Golda Schultz and Jonathan Ware

Queen’s Hall, Edinburgh

Keith Bruce

four stars

THERE must be some head-scratching going on in Festival HQ over the fluctuating attendances at events this year. For every packed sell-out there are concerts like this, one of the poorest attendances I can recall at the Queen’s Hall morning chamber music series.

It is very hard to understand: Golda Schulz was the lead in Errollyn Wallen’s acclaimed Dunedin Consort commission Dido’s Ghost at last year’s Festival. She has sung Mozart and will return for Donizetti at the Metropolitan Opera in New York, and she was the star soloist in 2020’s Last Night of the Proms on television.

She also brought a fascinating programme to Edinburgh this year, in partnership with pianist Jonathan Ware. This Be Her Verse was a celebration of women composers that began with Clara Schumann and her recently rediscovered contemporary Emilie Mayer, and included Yeats, Blake, and Masefield settings by Rebecca Clarke and Verlaine, Bataille, and Maeterlinck by Nadia Boulanger on the way to the new commissions of the title, a trio of witty and moving songs by Kathleen Tagg and poet and librettist Lila Palmer.

There were gems throughout. Clara Schumann’s Am Strande sets Wilhelm Gerhard’s German version of Musing on the Roaring Ocean by Robert Burns, with Ware evoking the sea at the piano, as he was required to do by other composers during the set. The Mayer songs were an even better showcase for the singer’s powerful voice, and the Clarke ones for her theatrical skills, wide-eyed and expressive on Tyger! Tyger! and more ambiguous on the sinister lullaby, Cradle Song.

John Masefield’s The Seal Man, Clara Schumann’s Lorelei and Emilie Mayer’s Erlkonig II may have included a switch in language from English back to German but Schulz’s storytelling made them seem like three chapters of the same narrative. Her diction was equally fine on a further switch to French for the Boulanger songs, with a gentler sea in Verlaine’s La me rest plus belle and some of the recital’s loveliest melodies.

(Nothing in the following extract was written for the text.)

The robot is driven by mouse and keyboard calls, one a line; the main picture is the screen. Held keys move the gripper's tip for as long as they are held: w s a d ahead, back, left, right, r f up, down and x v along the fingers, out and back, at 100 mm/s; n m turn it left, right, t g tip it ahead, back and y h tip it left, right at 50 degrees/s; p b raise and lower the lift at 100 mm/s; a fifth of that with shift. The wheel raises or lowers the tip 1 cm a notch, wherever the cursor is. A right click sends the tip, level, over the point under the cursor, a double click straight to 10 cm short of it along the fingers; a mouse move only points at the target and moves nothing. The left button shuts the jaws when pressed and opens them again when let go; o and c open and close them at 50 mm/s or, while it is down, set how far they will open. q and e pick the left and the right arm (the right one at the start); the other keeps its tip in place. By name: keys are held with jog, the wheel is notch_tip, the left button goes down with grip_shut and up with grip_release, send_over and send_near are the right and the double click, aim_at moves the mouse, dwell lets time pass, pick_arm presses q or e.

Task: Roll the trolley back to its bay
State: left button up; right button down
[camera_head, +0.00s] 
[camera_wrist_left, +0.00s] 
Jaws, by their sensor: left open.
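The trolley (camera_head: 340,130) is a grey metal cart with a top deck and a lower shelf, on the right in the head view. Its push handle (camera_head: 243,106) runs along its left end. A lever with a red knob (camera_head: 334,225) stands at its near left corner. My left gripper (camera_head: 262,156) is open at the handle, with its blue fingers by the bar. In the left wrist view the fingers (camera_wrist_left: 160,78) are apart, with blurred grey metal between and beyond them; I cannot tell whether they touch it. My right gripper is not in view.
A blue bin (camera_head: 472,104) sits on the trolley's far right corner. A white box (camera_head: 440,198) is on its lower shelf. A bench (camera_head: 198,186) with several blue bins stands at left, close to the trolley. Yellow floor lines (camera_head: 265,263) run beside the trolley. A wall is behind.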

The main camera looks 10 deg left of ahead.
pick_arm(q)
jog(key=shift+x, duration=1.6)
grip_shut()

Ware shed his jacket and had his hands inside the piano, plucking and strumming, to produce the range of sonic colour required for the new songs. After Philip Larkin, Wedding, and Single Bed are expressions of 21st century female experience that brought plenty laughter and perhaps a few tears. Commissioned by Schulz and Ware, they are a great addition to the singer’s repertoire and made a splendid climax to this concert, the enthusiastic response rewarded with an Amy Beach encore.

Why, though, was this week’s appearance by the Dunedin Consort at the same hour in the same venue so busy, when so few booked to hear their South African star from last year the following day? Edinburgh needs to pull its socks up if it is choosing to support only the home team at the International Festival. That is not a good look at all.